• _TASK STATEMENT_
Starting at the line with "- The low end" and stopping at the line with "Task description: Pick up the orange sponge", repeat each line exactly. Include both and omit the rest.

• _RAW DATA_
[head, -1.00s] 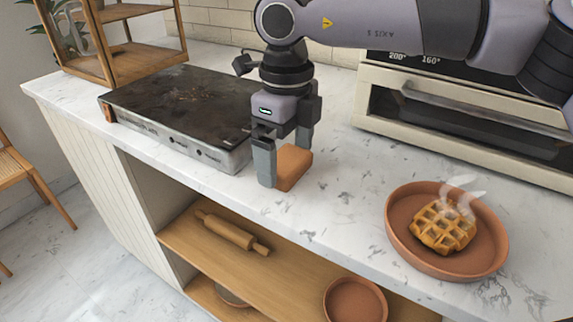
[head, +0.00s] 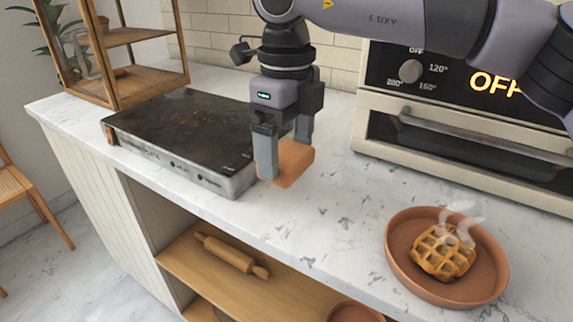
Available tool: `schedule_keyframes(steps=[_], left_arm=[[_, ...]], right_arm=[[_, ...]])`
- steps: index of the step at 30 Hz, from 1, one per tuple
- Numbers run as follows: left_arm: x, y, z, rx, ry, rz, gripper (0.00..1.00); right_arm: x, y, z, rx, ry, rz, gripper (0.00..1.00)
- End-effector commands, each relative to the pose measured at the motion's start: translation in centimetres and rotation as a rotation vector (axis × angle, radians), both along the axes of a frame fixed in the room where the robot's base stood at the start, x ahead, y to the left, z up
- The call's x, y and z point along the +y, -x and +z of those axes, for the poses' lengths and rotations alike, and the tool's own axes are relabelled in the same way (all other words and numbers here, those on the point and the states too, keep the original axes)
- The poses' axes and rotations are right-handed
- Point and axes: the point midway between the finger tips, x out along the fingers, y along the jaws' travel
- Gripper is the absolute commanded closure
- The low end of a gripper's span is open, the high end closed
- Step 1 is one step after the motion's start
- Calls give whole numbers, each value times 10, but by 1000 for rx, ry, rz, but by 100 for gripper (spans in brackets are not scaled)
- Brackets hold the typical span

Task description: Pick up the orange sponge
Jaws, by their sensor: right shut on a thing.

• _ANSWER TO THE TASK_
- The low end of a gripper's span is open, the high end closed
- Step 1 is one step after the motion's start
- Calls give whole numbers, each value times 10, but by 1000 for rx, ry, rz, but by 100 for gripper (spans in brackets are not scaled)
- Brackets hold the typical span

Task description: Pick up the orange sponge

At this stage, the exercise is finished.